EAST Lancashire MPs have reacted angrily to a new police restructuring depriving the force’s three divisions of their own individual Chief Superintendents.

They have been told the existing three divisions will now be headed locally by a Chief Inspector ‘acting up’ as commander in the latest cost-saving measure.

A single Chief Supt based at force headquarters at Hutton near Preston will oversee their work.

It follows the merger of six divisions, each with their own commander of Chief Supt rank, to three in 2013.

This saw the Pennine Division, based in Burnley, amalgamated with its Eastern counterpart based in Blackburn.

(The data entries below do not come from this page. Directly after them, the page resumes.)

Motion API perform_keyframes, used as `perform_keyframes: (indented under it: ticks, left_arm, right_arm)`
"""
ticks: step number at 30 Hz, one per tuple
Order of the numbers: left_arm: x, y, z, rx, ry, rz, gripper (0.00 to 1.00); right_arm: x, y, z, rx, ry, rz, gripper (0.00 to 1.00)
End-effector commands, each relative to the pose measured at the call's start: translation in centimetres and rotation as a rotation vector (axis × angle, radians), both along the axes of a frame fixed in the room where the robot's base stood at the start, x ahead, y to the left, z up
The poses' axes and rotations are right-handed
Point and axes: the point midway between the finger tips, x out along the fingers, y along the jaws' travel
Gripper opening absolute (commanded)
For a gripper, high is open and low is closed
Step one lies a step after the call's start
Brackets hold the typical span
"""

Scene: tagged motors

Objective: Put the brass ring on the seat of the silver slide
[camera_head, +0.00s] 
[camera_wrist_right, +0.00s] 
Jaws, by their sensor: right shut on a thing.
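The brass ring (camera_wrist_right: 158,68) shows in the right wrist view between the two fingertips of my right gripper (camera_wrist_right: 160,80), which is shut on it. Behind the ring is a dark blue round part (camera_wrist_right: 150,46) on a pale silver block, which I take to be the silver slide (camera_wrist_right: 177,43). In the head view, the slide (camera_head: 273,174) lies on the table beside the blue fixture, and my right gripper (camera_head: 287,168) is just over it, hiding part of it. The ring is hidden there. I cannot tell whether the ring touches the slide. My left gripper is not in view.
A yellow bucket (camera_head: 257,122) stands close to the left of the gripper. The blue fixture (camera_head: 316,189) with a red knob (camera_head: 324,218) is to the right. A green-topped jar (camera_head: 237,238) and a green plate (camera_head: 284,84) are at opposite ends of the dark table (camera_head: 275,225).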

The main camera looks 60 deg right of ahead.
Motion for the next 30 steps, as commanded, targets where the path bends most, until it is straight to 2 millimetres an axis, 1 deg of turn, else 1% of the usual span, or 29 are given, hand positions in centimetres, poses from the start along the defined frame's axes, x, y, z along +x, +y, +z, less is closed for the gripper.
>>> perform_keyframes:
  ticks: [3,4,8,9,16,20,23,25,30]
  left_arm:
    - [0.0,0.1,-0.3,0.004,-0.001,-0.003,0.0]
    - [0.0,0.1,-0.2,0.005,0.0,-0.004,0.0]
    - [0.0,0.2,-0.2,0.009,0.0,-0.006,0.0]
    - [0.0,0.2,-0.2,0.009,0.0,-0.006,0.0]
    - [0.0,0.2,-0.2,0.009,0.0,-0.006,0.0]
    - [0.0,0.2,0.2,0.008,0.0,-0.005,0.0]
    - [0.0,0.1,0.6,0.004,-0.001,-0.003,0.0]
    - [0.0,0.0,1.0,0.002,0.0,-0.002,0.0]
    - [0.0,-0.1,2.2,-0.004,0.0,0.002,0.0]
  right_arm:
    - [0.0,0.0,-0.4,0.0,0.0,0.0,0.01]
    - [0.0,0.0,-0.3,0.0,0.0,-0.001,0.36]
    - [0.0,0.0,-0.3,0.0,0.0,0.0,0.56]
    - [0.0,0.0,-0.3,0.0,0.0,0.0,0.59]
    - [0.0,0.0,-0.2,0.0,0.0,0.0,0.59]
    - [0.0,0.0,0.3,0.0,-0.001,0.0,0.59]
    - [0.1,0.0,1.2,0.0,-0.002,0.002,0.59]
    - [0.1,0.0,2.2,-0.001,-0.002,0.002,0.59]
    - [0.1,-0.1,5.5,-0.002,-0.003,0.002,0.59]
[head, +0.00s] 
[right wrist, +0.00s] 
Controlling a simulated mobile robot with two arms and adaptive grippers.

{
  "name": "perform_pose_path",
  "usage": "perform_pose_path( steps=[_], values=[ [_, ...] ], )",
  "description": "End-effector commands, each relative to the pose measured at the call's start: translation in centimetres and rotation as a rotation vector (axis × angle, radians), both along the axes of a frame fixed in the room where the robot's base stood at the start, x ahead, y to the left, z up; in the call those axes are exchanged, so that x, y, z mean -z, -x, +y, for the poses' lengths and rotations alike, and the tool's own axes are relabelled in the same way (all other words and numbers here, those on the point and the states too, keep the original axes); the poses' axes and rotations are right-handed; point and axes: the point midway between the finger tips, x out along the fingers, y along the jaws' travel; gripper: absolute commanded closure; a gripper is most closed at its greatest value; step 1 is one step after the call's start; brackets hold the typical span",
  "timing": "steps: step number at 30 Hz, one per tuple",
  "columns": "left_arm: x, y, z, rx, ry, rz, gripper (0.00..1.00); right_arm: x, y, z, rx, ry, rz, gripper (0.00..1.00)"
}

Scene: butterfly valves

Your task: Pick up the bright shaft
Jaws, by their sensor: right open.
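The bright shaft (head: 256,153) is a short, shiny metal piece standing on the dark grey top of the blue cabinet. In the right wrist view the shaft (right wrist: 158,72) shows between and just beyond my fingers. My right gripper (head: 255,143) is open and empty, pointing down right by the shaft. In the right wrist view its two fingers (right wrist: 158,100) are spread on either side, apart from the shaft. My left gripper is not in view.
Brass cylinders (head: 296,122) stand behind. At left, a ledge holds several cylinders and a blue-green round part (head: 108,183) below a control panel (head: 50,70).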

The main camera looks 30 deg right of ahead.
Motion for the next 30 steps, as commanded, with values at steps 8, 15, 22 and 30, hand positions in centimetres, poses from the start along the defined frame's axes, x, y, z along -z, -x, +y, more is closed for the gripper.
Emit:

The merged East Division was based at Blackburn’s Greenbank headquarters with one Chief Supt in command rather than the previous two.

Chorley MP Lindsay Hoyle and his Labour colleagues for Burnley, Julie Cooper, and Blackburn, Kate Hollern, have expressed concern at the change and promised to lobby Home Office ministers and county police bosses on the restructuring.

It follows the loss of 789 officers across the county since 2009 according to a Police Federation analysis.

Mr Hoyle, who will meet Lancashire Chief Constable Andy Rhodes next week, said: “I am deeply alarmed to learn that the three vital ‘Divisional Commander’ posts are to be abolished.

“Whilst I understand Chief Inspectors will be ‘acting up’, it is clear the three divisions will be losing a senior commander who holds a strategic view as well as the authority to exercise decision-making authority.

Mrs Cooper. who is to meet Lancashire Crime Commissioner Clive Grunshaw soon, said: “Against a background of police cuts, this news is troubling.

“I am concerned ‘restructuring’ is a euphemism for further fragmentation and a service being further stretched."

Mrs Hollern said: ‘‘It is really concerning to hear of a further scaling back of the police presence in Blackburn. It threatens to undermine community policing altogether.”

Lancashire Police were unable to comment.